::: Raw data
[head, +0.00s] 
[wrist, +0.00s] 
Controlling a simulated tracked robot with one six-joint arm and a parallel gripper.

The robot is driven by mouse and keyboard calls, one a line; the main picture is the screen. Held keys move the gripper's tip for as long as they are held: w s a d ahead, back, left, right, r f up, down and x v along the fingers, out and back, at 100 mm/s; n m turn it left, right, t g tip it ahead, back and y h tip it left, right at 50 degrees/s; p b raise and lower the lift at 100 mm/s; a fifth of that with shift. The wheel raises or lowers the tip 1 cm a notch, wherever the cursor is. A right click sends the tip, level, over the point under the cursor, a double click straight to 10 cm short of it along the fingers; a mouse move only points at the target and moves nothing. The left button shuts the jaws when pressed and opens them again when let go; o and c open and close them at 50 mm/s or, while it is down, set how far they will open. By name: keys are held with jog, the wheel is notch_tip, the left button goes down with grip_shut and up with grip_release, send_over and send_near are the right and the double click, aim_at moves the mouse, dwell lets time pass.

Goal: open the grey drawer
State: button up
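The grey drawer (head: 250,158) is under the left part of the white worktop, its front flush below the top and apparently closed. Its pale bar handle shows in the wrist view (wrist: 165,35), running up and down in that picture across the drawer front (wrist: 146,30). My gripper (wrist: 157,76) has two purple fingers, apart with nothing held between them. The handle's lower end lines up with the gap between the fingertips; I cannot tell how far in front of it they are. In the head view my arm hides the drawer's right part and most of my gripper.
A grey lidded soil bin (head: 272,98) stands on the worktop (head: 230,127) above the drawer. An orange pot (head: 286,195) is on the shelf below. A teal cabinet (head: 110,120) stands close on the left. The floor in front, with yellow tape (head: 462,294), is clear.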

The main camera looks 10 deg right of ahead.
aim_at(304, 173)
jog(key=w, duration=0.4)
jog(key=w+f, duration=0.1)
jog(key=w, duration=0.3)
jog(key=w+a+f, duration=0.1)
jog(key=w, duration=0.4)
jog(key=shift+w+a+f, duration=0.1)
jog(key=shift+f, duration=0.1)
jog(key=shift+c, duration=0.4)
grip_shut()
::::::
▸ Stated task
Select the lines in this material that hold the word "robot", leaving none out.

▸ In response
Controlling a simulated tracked robot with one six-joint arm and a parallel gripper.
The robot is driven by mouse and keyboard calls, one a line; the main picture is the screen. Held keys move the gripper's tip for as long as they are held: w s a d ahead, back, left, right, r f up, down and x v along the fingers, out and back, at 100 mm/s; n m turn it left, right, t g tip it ahead, back and y h tip it left, right at 50 degrees/s; p b raise and lower the lift at 100 mm/s; a fifth of that with shift. The wheel raises or lowers the tip 1 cm a notch, wherever the cursor is. A right click sends the tip, level, over the point under the cursor, a double click straight to 10 cm short of it along the fingers; a mouse move only points at the target and moves nothing. The left button shuts the jaws when pressed and opens them again when let go; o and c open and close them at 50 mm/s or, while it is down, set how far they will open. By name: keys are held with jog, the wheel is notch_tip, the left button goes down with grip_shut and up with grip_release, send_over and send_near are the right and the double click, aim_at moves the mouse, dwell lets time pass.

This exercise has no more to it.